PROBLEM DESCRIPTION:
Repeat every line of the material, character for character.

MATERIAL:
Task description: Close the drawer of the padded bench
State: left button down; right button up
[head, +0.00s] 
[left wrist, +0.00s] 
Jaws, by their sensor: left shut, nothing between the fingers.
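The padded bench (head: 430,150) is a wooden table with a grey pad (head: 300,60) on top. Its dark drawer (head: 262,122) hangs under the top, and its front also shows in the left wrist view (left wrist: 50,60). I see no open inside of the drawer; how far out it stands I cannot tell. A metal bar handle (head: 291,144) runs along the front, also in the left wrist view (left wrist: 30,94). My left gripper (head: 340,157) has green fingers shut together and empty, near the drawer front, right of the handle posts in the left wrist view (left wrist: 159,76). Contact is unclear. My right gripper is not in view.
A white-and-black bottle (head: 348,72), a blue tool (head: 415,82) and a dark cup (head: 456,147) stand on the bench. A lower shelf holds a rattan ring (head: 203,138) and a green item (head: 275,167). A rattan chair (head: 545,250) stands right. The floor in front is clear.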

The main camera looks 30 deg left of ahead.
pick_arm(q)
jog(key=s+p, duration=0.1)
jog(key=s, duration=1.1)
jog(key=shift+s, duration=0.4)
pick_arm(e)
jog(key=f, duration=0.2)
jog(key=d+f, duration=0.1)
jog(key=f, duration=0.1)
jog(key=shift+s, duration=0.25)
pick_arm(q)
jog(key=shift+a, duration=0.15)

EXERCISE ANSWER:
Task description: Close the drawer of the padded bench
State: left button down; right button up
[head, +0.00s] 
[left wrist, +0.00s] 
Jaws, by their sensor: left shut, nothing between the fingers.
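The padded bench (head: 430,150) is a wooden table with a grey pad (head: 300,60) on top. Its dark drawer (head: 262,122) hangs under the top, and its front also shows in the left wrist view (left wrist: 50,60). I see no open inside of the drawer; how far out it stands I cannot tell. A metal bar handle (head: 291,144) runs along the front, also in the left wrist view (left wrist: 30,94). My left gripper (head: 340,157) has green fingers shut together and empty, near the drawer front, right of the handle posts in the left wrist view (left wrist: 159,76). Contact is unclear. My right gripper is not in view.
A white-and-black bottle (head: 348,72), a blue tool (head: 415,82) and a dark cup (head: 456,147) stand on the bench. A lower shelf holds a rattan ring (head: 203,138) and a green item (head: 275,167). A rattan chair (head: 545,250) stands right. The floor in front is clear.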

The main camera looks 30 deg left of ahead.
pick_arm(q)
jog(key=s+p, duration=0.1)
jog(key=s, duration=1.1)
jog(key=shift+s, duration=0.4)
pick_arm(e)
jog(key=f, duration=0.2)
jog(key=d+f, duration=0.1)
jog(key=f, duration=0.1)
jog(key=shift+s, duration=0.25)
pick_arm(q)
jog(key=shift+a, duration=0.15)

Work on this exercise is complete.